__GIVEN INSTRUCTION__. Write out the listing exactly as it is given.

__Robot trajectory data__.
————
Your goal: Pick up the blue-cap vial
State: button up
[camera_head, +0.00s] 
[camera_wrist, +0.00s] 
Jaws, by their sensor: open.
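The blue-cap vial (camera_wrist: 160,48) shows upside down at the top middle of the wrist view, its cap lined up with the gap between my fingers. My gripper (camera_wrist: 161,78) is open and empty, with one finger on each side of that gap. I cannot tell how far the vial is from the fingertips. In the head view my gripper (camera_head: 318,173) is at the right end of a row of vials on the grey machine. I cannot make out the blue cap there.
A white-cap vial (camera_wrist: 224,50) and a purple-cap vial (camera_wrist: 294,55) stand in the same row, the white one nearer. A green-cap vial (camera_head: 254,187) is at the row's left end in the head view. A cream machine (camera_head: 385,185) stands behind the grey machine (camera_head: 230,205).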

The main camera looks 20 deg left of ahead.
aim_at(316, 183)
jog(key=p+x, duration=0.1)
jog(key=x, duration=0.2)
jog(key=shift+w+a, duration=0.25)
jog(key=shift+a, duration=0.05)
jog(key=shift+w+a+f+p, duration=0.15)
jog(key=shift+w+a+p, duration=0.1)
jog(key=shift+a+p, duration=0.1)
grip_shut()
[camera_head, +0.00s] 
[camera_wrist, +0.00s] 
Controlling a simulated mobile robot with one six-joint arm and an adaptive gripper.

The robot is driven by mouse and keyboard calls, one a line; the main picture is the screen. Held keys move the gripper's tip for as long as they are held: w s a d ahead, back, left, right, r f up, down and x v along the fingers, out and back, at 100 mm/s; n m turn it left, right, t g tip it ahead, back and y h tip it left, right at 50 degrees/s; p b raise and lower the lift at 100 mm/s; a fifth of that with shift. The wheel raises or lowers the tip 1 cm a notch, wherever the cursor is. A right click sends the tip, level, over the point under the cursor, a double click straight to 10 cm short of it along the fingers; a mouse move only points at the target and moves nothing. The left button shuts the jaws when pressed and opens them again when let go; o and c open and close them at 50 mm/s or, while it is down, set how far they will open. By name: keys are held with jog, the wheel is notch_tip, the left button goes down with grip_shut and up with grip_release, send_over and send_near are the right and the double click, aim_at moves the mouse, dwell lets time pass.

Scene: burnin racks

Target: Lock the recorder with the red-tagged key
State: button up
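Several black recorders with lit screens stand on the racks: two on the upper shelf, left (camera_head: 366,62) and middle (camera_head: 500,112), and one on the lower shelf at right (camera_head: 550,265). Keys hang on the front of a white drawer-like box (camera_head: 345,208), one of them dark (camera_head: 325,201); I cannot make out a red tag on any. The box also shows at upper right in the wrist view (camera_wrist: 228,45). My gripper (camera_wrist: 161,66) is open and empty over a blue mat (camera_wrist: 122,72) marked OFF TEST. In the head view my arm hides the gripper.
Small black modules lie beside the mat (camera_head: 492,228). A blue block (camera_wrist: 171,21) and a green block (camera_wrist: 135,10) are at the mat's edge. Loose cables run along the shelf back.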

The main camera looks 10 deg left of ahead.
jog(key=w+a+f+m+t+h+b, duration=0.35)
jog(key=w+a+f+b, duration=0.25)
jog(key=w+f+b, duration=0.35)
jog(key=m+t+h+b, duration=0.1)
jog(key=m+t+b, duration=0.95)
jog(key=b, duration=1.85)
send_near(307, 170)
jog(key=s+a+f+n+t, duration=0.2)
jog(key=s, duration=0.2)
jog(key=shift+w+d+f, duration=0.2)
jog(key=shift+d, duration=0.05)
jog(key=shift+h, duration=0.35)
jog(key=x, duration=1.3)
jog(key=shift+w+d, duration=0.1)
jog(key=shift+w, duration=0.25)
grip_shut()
————
__RESPONSE TO THE TASK__.
Your goal: Pick up the blue-cap vial
State: button up
[camera_head, +0.00s] 
[camera_wrist, +0.00s] 
Jaws, by their sensor: open.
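The blue-cap vial (camera_wrist: 160,48) shows upside down at the top middle of the wrist view, its cap lined up with the gap between my fingers. My gripper (camera_wrist: 161,78) is open and empty, with one finger on each side of that gap. I cannot tell how far the vial is from the fingertips. In the head view my gripper (camera_head: 318,173) is at the right end of a row of vials on the grey machine. I cannot make out the blue cap there.
A white-cap vial (camera_wrist: 224,50) and a purple-cap vial (camera_wrist: 294,55) stand in the same row, the white one nearer. A green-cap vial (camera_head: 254,187) is at the row's left end in the head view. A cream machine (camera_head: 385,185) stands behind the grey machine (camera_head: 230,205).

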The main camera looks 20 deg left of ahead.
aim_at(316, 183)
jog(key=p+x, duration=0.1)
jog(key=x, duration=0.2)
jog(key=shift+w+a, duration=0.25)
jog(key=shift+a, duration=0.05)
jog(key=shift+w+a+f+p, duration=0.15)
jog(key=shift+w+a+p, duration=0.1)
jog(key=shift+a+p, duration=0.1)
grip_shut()
[camera_head, +0.00s] 
[camera_wrist, +0.00s] 
Controlling a simulated mobile robot with one six-joint arm and an adaptive gripper.

The robot is driven by mouse and keyboard calls, one a line; the main picture is the screen. Held keys move the gripper's tip for as long as they are held: w s a d ahead, back, left, right, r f up, down and x v along the fingers, out and back, at 100 mm/s; n m turn it left, right, t g tip it ahead, back and y h tip it left, right at 50 degrees/s; p b raise and lower the lift at 100 mm/s; a fifth of that with shift. The wheel raises or lowers the tip 1 cm a notch, wherever the cursor is. A right click sends the tip, level, over the point under the cursor, a double click straight to 10 cm short of it along the fingers; a mouse move only points at the target and moves nothing. The left button shuts the jaws when pressed and opens them again when let go; o and c open and close them at 50 mm/s or, while it is down, set how far they will open. By name: keys are held with jog, the wheel is notch_tip, the left button goes down with grip_shut and up with grip_release, send_over and send_near are the right and the double click, aim_at moves the mouse, dwell lets time pass.

Scene: burnin racks

Target: Lock the recorder with the red-tagged key
State: button up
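Several black recorders with lit screens stand on the racks: two on the upper shelf, left (camera_head: 366,62) and middle (camera_head: 500,112), and one on the lower shelf at right (camera_head: 550,265). Keys hang on the front of a white drawer-like box (camera_head: 345,208), one of them dark (camera_head: 325,201); I cannot make out a red tag on any. The box also shows at upper right in the wrist view (camera_wrist: 228,45). My gripper (camera_wrist: 161,66) is open and empty over a blue mat (camera_wrist: 122,72) marked OFF TEST. In the head view my arm hides the gripper.
Small black modules lie beside the mat (camera_head: 492,228). A blue block (camera_wrist: 171,21) and a green block (camera_wrist: 135,10) are at the mat's edge. Loose cables run along the shelf back.

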The main camera looks 10 deg left of ahead.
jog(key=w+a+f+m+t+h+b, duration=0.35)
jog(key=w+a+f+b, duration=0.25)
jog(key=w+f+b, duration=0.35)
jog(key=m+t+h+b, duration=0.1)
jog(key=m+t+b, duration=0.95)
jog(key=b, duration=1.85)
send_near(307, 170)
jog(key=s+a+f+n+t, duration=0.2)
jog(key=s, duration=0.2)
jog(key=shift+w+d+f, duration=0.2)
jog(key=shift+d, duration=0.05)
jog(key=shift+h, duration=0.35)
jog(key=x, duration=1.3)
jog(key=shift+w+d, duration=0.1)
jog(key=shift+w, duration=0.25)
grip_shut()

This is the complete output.